Leiden Is Lijden, Memimpin Itu Menderita

“Leiden Is Lijden, Memimpin Itu Menderita.” (K.H. Agus Salim rahimahullah)


Ibnu Qayyim Al-Jauziyah rahimahullah disiksa oleh penguasa di zaman hidupnya dengan cara yang unik. Ia dipenjara sendiri, tanpa teman, bertahun-tahun dan terus menerus digerogoti sepi. Tak ada siksaan yang begitu dahsyat bagi pemikir selain situasi yang membuatnya tak bisa berpikir atau tak mungkin menyampaikan pemikirannya. Toh, Ibnu Qayyim rahimahullah tak pernah berhenti berpikir. Meski ia akhirnya meninggal dalam penjara yang sepi.

Suatu ketika, Abdullah bin Ahmad rahimahullah, anak dari Imam Ahmad bin Hanbal rahimahullah bercerita. Sebelum penjara dan siksa mendera ayahnya, setiap hari ia biasa menjumpai imam mazhab fiqih itu mendirikan shalat hingga 300 raka’at. Tapi setelah cambuk melemahkan sendi-pendinya, "hanya" 150 raka’at yang ia dirikan setiap harinya. Itu hanya satu dari kegiatannya. Kegiatan yang lain, ia meneliti ribuan hadits, menelusuri satu persatu sanadnya dan kemudian merumuskan fatwa-fatwa yang dibutuhkan umat kala itu. Saat ia meninggal, ratusan ribu manusia meruah di Baghdad. Tak hanya Muslim, tapi juga Yahudi dan Nasrani. Mereka merasa kehilangan seorang pemikir.

Kian tua zaman, seharusnya kian arif penghuninya. Tapi apa boleh buat, tak selamanya pepatah benar adanya. Kian tua zaman, yang terjadi justru kian tak banyak orang yang berpikir, apalagi memberi fatwa. Terlalu banyak diantara kita yang lebih senang berpikir instant, daripada berpikir dalam. Dan segala sesuatu yang bersifat instant begitu diminati. Sebaliknya, keseriusan adalah melelahkan.

Ketika semua orang berebut tampuk kepemimpinan, juga sebuah sign. Sebuah pertanda bahwa jangan lagi mengharap keseriusan dan kedalaman. Sudah tak ada lagi. Sebab, tampaknya pemimpin-pemimpin yang maju kini tak mengerti benar filosofi kepemimpinan. Leiden is lijden, begitu kata K.H. Agus Salim rahimahullah. Memimpin adalah menderita. Tapi kini yang ada adalah memimpin dan berbahagialah.

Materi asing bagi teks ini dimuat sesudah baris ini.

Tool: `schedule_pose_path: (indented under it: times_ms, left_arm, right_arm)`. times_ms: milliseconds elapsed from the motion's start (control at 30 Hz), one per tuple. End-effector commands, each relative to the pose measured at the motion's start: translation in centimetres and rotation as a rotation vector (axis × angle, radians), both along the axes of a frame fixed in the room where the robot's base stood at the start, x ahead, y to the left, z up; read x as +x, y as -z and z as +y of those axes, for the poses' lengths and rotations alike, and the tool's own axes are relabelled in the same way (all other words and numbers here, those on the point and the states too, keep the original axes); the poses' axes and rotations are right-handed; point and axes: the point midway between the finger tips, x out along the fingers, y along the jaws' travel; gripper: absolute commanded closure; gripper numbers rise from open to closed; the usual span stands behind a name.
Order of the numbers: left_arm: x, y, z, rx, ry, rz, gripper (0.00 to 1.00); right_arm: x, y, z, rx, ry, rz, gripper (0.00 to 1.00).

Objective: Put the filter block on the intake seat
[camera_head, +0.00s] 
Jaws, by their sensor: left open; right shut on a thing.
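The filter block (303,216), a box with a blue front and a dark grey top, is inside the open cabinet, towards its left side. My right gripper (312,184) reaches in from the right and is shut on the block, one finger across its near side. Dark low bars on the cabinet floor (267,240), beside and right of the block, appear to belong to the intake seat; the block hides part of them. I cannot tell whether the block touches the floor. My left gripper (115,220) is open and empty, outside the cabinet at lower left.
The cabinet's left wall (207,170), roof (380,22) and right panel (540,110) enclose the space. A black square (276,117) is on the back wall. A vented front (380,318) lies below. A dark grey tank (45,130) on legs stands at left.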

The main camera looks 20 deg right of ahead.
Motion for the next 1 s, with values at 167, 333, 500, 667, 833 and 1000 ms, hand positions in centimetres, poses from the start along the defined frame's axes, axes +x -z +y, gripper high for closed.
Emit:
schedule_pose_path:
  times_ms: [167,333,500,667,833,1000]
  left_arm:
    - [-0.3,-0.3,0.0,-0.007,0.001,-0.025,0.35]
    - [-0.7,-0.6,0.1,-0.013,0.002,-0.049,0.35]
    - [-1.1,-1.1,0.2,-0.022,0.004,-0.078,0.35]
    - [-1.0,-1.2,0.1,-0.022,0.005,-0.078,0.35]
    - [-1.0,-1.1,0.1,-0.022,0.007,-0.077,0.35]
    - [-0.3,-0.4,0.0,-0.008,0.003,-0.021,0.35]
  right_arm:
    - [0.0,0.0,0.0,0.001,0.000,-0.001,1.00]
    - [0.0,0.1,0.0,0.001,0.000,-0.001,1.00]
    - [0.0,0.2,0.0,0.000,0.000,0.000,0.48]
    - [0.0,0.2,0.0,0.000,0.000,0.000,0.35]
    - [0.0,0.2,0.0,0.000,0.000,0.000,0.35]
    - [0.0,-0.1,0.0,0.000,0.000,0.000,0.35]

Lijden, derita adalah kata yang jauh dari seorang pemimpin. Jangankan menderita, melayani pun mereka sudah lupa caranya. Jika hari ini kita mendapati berpasang-pasang calon pemimpin menampilkan diri, belum tentu mereka siap menderita juga melayani. Jangan-jangan bagi mereka rakyat dan negara hanya berarti ekspolitasi. Sekali lagi kita harus mengurut dada, karena ini sama sekali bukan pertanda bahwa kita akan segera keluar dari kelangkaan imam yang akan memimpin kita dengan iman.

0 Comment for "Leiden Is Lijden, Memimpin Itu Menderita"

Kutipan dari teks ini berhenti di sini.